Mrs Andrews successfully argued in her first legal case that the critical problem with the TVD is that it does not allow blind and partially sighted people to vote independently as they still need help from the Presiding Officer (the official in charge of the polling station) or a member of their close family to read to them the names of the candidates and the order in which they appear on the ballot paper.  This information is not contained on the TVD and there is therefore no way for a blind voter to know which flap on the TVD corresponds to which candidate.
 
Mrs Andrews expected the government to introduce a new system that would have allowed her to identify the candidates and mark her ballot paper independently following the court’s judgment in May. However, when she went to cast her vote in December last year, little had changed; instead of being read the candidates’ names by the Presiding Officer, her Presiding Officer had an audio recording on his mobile phone which he played to her. She was then required to use the TVD as normal.
 
Other countries use systems that allow blind voters to vote using audio booths and telephone voting.
 
Following the December poll, Mrs Andrews said:

“There was nothing independent or secret about my experience – the bottom line was that I still could not vote without assistance.

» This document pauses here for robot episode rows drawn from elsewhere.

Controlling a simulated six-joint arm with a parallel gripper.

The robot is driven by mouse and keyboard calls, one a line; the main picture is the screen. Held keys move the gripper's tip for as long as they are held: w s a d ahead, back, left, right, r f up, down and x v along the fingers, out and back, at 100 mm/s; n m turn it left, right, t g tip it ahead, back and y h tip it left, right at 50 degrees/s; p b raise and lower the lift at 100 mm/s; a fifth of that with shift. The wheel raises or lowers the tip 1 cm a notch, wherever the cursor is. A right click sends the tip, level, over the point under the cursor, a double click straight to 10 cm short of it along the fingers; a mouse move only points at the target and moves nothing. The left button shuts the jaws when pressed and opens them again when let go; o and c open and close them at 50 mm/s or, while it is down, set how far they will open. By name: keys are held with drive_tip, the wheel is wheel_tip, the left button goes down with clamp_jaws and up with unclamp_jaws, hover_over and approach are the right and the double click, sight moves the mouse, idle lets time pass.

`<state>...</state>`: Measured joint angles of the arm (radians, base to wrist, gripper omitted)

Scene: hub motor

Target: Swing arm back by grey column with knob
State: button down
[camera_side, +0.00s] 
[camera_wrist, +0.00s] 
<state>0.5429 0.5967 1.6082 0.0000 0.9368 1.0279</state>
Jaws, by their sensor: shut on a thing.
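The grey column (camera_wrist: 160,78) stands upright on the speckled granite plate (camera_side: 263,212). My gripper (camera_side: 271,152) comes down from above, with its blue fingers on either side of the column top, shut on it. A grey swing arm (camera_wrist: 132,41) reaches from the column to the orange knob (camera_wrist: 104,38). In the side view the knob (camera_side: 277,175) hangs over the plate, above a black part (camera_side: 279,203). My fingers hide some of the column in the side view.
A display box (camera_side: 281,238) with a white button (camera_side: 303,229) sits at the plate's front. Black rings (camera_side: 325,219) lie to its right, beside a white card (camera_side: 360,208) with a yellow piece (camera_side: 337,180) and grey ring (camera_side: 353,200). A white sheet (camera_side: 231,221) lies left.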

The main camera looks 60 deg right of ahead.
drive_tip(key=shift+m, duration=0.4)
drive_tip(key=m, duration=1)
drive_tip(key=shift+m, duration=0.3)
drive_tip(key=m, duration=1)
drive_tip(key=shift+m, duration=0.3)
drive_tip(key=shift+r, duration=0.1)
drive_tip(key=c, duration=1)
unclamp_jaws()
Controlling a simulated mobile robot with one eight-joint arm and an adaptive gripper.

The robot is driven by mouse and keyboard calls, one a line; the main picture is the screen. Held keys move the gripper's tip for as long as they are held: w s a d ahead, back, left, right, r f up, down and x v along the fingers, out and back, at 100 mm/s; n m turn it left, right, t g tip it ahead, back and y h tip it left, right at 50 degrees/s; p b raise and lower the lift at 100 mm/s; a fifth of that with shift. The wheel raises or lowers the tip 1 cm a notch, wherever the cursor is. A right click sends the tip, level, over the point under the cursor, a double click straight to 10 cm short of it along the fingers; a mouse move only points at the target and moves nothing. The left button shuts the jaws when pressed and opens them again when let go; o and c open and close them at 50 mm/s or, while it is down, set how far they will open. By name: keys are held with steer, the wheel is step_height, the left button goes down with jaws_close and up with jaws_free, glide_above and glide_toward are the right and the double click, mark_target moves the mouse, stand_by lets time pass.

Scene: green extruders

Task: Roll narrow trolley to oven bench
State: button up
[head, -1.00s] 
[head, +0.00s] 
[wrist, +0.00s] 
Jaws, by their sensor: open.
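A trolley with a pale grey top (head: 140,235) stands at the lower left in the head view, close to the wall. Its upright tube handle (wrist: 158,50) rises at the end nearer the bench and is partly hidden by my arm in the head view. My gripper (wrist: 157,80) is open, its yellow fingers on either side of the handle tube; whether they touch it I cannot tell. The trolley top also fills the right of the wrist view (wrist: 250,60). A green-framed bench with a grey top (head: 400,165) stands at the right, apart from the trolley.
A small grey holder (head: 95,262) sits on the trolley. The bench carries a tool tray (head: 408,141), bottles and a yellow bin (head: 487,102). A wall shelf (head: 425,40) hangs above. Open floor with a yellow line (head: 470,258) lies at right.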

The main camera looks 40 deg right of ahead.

I just want to vote in the same way as everyone else without sticking out or feeling like a nuisance.
 
“Fully sighted voters are able to breeze in and out in three minutes while I have to undertake stressful, humiliating and onerous processes.
 
“I can’t believe that in the 11 months since the judgment in my case, and despite all the technology available, that the government has still not come up with an adequate system (or even proposals for a system) that allow blind and visually impaired people to independently carry out one of the most important responsibilities a person has in our democracy.
 
“It is almost worse now than before the judgment because at least then the government thought they were acting lawfully. Now they know they are acting unlawfully, and are aware of the enormous impact it has on people, but have still made no real efforts to address it.”
 
Leigh Day solicitor Kate Egerton said:
 
“The current arrangements enable a blind person to mark the ballot paper, but not to read it. There is a statutory requirement to enable blind voters to vote without any need for assistance which is simply not being met.
 
“Despite the voting arrangements for blind and partially sighted voters being found to be unlawful in May 2019, the government chose to do nothing to sort the matter out before the last general election.  Our client was, again, unable to vote without assistance on an equal basis to others. This was incredibly disappointing for Mrs Andrews who, having won a lengthy legal battle, was essentially left in the same position as she was prior to her legal case.
 
“We consider that this failure breached our client’s human right to be able to vote independently and in secret.”